Unlike most liberal reformers Spong is not just looking to change how Christianity is viewed and what it teaches. Instead, he is looking to change how people consider the basic premise of theism itself. He conveniently starts out with a narrow vision of theism, limited only to a belief is a single, omnipotent, loving, creator god, which of course makes it rather easy for him. According to Spong, theism:
- "...was born as a human coping device, created by traumatized self-conscious creatures to enable them to deal with the anxiety of self-awareness. It was designed to discover or to postulate the existence of a powerful divine ally in the quest for human survival and in the process to assert both a purpose to existence and a meaning to human life."

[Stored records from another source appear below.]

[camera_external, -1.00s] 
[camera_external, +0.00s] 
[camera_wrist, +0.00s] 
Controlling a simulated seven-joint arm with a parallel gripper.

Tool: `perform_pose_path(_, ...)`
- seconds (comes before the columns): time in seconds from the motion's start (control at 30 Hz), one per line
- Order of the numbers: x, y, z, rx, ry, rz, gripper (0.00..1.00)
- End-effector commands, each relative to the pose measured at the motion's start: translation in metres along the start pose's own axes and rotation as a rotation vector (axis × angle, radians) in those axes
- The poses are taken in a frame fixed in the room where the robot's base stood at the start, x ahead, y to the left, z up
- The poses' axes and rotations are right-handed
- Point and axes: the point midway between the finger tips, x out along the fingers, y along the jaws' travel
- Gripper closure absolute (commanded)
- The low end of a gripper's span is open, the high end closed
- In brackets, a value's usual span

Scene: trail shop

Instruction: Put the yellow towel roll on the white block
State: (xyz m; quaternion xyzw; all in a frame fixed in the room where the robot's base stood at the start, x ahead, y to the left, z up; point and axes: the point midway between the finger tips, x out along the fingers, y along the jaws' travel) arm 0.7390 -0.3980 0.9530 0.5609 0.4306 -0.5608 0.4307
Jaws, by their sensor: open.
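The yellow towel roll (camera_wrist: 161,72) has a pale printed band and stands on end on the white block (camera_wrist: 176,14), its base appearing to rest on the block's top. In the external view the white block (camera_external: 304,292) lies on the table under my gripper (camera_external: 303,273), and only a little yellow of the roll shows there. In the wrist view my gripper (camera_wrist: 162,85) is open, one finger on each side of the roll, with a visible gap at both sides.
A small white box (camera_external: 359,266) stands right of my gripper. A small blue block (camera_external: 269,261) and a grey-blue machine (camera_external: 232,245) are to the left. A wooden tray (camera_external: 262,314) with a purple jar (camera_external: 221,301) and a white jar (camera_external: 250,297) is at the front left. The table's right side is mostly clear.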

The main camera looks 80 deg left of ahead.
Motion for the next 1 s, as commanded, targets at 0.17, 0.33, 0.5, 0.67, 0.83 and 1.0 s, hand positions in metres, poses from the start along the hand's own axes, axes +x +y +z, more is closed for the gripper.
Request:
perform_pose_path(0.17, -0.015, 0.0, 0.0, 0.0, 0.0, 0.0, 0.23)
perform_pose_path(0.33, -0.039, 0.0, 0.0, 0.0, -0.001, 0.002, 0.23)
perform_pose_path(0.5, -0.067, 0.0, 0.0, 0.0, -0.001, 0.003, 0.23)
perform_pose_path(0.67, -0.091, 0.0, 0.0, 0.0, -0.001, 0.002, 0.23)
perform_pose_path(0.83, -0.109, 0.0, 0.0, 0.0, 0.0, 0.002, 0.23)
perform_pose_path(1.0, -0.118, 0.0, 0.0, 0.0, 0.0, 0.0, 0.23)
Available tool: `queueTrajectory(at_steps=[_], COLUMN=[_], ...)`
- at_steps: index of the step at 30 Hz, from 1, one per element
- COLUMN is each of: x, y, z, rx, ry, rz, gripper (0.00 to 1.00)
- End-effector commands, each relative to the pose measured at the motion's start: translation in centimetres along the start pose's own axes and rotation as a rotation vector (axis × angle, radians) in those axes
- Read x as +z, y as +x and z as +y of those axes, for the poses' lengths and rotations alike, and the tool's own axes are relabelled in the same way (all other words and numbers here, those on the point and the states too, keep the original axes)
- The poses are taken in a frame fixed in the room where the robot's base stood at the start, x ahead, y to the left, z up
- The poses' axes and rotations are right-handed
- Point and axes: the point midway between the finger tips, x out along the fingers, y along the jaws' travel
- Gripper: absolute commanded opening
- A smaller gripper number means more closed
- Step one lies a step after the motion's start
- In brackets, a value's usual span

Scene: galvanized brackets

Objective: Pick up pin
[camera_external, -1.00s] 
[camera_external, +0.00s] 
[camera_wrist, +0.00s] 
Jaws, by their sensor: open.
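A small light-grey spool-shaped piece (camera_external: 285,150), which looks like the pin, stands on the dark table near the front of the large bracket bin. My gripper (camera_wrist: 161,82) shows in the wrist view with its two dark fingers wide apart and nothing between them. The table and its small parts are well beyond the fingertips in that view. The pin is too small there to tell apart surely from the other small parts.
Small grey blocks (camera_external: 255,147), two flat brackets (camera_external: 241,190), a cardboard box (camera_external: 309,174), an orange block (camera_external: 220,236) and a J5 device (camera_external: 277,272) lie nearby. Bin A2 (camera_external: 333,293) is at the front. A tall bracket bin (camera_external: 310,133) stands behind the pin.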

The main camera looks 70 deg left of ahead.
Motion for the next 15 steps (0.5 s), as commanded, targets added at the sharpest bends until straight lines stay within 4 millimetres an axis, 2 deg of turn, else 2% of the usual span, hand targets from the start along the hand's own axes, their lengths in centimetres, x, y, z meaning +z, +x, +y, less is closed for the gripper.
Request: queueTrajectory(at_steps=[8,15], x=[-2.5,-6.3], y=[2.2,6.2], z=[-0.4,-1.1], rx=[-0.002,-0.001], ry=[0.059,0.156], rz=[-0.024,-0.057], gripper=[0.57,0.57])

Thus Spong has to start out by defining theism very broadly, but he never justifies defining it narrowly later on. This equivocation is unjustified and unacceptable. It allows him to avoid admitting that he is still a theist because he believes in something he calls a god, but it is unclear why this should be a concern of his. What is wrong with simply opposing one version of theism instead of theism generally? What does he accomplish that makes it worth presenting theism in a way that ignores the diversity of the world's religious traditions?

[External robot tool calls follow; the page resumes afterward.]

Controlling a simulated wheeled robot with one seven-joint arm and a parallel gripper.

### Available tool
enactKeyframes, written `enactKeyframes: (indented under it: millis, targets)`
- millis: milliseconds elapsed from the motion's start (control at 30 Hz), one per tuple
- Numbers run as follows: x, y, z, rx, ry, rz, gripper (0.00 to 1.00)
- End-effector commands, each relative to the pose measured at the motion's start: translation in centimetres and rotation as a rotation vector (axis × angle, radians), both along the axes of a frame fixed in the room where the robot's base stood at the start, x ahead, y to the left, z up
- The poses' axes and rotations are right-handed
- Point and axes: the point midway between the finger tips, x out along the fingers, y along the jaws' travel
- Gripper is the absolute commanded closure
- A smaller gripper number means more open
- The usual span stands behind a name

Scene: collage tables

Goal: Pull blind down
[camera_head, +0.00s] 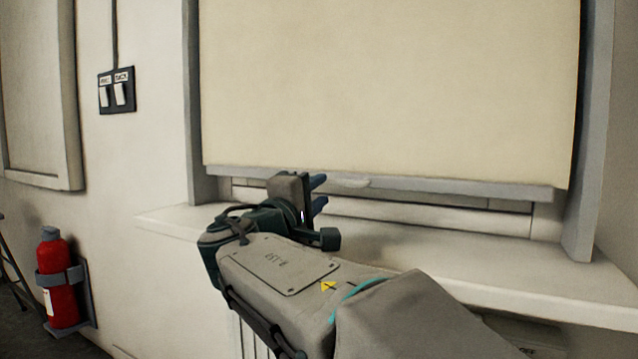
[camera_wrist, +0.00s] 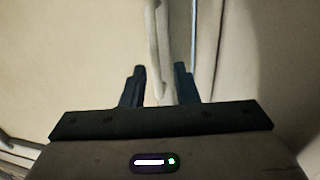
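A cream roller blind (camera_head: 390,85) covers most of the window in the head view. Its grey bottom bar (camera_head: 470,188) hangs a little above the sill, with a small light pull tab (camera_head: 350,182) near its middle. I cannot tell whether the fingers touch the bar.
The pale window sill (camera_head: 420,262) juts out below the blind and under my arm. Grey window frame posts (camera_head: 590,130) stand at both sides. A switch plate (camera_head: 117,90) and a red fire extinguisher (camera_head: 62,280) are on the wall at left.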

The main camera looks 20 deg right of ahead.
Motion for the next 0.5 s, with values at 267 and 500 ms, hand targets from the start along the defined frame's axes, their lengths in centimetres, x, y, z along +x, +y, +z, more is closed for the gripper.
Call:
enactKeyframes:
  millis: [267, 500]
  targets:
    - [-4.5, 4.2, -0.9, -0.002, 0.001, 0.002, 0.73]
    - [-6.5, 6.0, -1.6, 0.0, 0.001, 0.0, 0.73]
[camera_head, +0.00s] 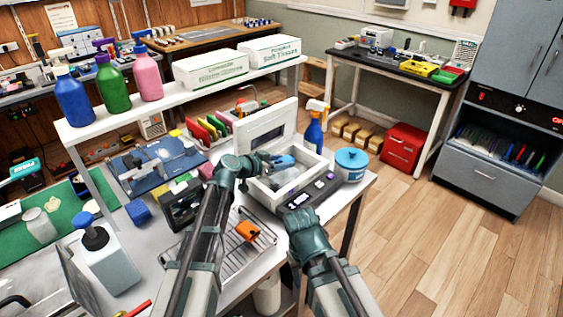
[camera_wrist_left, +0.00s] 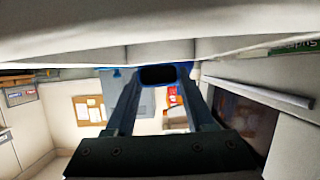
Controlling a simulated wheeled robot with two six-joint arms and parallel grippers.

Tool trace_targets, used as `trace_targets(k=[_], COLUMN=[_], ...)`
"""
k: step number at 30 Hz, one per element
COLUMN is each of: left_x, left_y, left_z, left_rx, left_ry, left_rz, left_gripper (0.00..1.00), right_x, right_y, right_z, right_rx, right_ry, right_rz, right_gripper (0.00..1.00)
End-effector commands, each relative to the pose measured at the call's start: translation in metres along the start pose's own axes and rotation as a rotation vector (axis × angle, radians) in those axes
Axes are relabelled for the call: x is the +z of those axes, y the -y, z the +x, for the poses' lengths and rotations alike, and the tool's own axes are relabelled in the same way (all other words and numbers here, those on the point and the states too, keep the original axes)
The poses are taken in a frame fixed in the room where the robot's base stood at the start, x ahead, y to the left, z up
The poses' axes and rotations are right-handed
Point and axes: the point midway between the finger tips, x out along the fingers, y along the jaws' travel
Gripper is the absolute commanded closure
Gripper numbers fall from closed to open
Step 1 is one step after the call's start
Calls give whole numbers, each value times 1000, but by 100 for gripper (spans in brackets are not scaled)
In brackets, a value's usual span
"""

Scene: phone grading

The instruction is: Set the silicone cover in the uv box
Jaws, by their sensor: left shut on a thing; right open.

Part of Spong's argument relies on reinterpreting early Christian history and portraying it as different from traditional accounts. According to Spong, what we think of today as Christianity is really an accumulation of later beliefs and supernatural ideas:

- "...if we can demonstrate that this theistic overlay of supernaturalism on Jesus is not original, then clearly it also cannot be eternal; and if it was added to the Jesus-story well into Christian history, it can certainly be removed from that same story later in Christian history without destroying the core of the story. The theistic interpretation is not the essence of the resurrection experience; it is a later explanation of the essence of that experience."

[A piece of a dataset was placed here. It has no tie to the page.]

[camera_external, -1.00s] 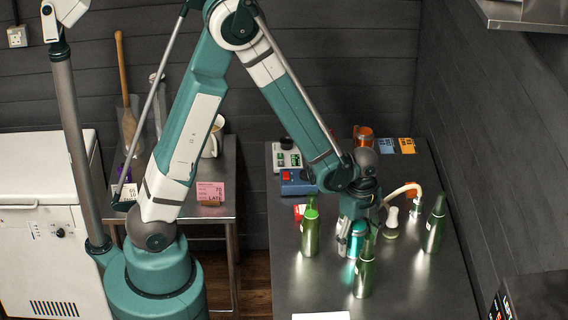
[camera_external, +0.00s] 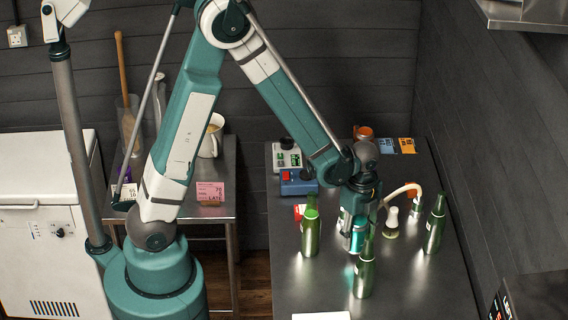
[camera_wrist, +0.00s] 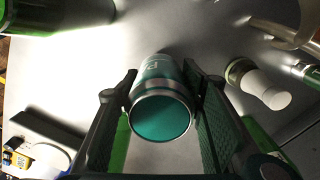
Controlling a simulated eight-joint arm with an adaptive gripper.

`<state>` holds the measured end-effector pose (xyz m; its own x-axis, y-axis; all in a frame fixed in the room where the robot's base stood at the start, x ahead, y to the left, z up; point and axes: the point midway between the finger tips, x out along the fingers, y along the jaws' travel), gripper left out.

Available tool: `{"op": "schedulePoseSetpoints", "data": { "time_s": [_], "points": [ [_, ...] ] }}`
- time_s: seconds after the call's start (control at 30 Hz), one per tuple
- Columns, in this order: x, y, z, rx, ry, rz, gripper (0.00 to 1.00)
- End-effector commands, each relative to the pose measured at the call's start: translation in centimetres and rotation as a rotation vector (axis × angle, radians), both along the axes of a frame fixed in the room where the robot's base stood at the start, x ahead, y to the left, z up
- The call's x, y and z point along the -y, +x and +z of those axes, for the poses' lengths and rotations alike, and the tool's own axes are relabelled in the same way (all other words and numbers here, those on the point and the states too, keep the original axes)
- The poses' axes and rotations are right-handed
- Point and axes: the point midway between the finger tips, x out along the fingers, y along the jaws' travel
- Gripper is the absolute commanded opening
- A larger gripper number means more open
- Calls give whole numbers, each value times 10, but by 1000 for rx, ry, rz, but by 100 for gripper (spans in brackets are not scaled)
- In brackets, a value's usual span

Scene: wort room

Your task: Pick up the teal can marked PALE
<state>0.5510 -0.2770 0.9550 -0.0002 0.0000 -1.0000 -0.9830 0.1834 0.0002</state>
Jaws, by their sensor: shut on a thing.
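The teal can (camera_external: 358,237) is between the fingers of my gripper (camera_external: 352,236), partly hidden by a green bottle in front and by my wrist. In the wrist view the can (camera_wrist: 163,112) shows its teal round end and a silver rim, with part of a light letter on its side. The fingers of my gripper (camera_wrist: 162,105) press on both sides of it. The can appears held a little above the steel table (camera_external: 320,280).
A white and green brush-like object (camera_external: 391,223) and a pale hose (camera_external: 402,190) are right of my gripper. Instrument boxes (camera_external: 298,183) stand behind.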

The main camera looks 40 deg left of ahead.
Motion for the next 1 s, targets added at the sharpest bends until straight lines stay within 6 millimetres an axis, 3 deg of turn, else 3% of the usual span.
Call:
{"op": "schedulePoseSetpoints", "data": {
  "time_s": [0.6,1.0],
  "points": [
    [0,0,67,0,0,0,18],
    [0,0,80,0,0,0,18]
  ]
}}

This is, however, the premise used by the fundamentalists against whom Spong argues. Fundamentalists also believe that the "true" nature of Christianity is whatever the "original" Christianity really was. By accepting this premise, Spong has given away too much to fundamentalists and traditionalists because he has given away the argument that what is original must necessarily be "fundamental." He has given away the idea that a belief system can change, evolve, and progress.
By arguing that his interpretation of Christianity is like what the original Christians thought, he has stopped being progressive and has instead become conservative because he has cast himself in the role of someone trying to conserve original meanings and practices.